The One Map initiative in Indonesia began under the previous government with the ambition of bringing together land use, land tenure and other spatial data into a singular incorporate database for Indonesia. The project is being completed in collaboration with the United States Agency for International Development (USAID) and US Forest Service International Programs. Presently the different levels of government (National, Provincial and District) often have maps showing conflicting data as well as private sector shows different data alignments. The initiative is ambitious and goes to the heart of land ownership, land tenure and land rights in Indonesia, which makes the project very sensitive at all levels of government and society.

The SIG team support to this initiative has been twofold. Firstly we were requested by the Government to assist the National Geospatial Agency (Badan Informasi Geospasial, BIG) to examine the geospatial architecture, systems and national processes that could facilitate the right mix of technical alignment along within the national federation and geospatial databases already in place within Indonesia. The successful collaboration of our team and BIG created a national architecture and flow to enable this to occur.

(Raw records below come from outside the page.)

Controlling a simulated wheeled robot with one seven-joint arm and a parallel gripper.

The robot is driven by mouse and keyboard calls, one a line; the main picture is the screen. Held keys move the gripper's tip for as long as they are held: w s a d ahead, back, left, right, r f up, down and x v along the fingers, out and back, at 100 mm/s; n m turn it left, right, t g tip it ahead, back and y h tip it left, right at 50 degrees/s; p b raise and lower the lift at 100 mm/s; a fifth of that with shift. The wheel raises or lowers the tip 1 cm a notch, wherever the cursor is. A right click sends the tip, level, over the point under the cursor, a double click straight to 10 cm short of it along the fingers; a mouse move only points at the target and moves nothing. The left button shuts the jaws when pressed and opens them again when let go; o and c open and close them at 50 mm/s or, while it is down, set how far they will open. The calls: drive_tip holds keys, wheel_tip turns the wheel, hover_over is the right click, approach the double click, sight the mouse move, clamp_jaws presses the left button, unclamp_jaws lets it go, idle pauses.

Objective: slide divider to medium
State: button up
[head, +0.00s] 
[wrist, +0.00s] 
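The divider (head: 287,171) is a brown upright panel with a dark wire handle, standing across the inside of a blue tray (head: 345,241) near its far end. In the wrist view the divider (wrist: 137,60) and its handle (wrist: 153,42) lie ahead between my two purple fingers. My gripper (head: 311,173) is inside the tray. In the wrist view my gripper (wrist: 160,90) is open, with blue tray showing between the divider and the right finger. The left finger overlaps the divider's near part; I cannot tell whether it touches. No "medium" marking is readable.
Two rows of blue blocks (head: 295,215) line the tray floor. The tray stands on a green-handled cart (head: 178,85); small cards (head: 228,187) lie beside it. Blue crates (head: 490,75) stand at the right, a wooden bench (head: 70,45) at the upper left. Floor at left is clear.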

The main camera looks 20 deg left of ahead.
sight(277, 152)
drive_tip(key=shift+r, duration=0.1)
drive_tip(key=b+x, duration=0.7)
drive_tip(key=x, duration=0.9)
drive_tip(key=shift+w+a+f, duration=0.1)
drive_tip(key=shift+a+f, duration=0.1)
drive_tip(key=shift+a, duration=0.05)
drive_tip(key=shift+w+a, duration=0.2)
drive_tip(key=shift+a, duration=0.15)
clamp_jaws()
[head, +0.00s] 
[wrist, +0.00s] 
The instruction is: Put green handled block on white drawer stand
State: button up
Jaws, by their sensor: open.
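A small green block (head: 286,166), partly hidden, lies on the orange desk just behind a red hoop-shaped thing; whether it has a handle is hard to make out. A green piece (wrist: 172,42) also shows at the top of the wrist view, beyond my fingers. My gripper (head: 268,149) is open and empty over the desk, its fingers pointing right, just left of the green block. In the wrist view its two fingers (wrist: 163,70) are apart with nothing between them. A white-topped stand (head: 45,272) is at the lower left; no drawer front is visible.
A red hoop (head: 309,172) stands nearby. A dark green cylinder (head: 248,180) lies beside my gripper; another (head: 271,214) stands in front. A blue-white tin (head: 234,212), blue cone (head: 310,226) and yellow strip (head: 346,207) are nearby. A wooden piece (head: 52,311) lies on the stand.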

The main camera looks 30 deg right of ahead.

Secondly we created Indonesia’s first participatory mapping portal that enables specific datasets to be openly shared by any user who desires to download the data, as well as is a place where a user can “create” a map layer that incorporates elements of interest to themselves, ie customary land ownership, or cultural sites significant to the indigenous population. These data can remain accessible to the installer, as well as be viewed for use by others and if the data is verified by BIG it can be incorporated into aspects of national datasets that become a part of the official datasets.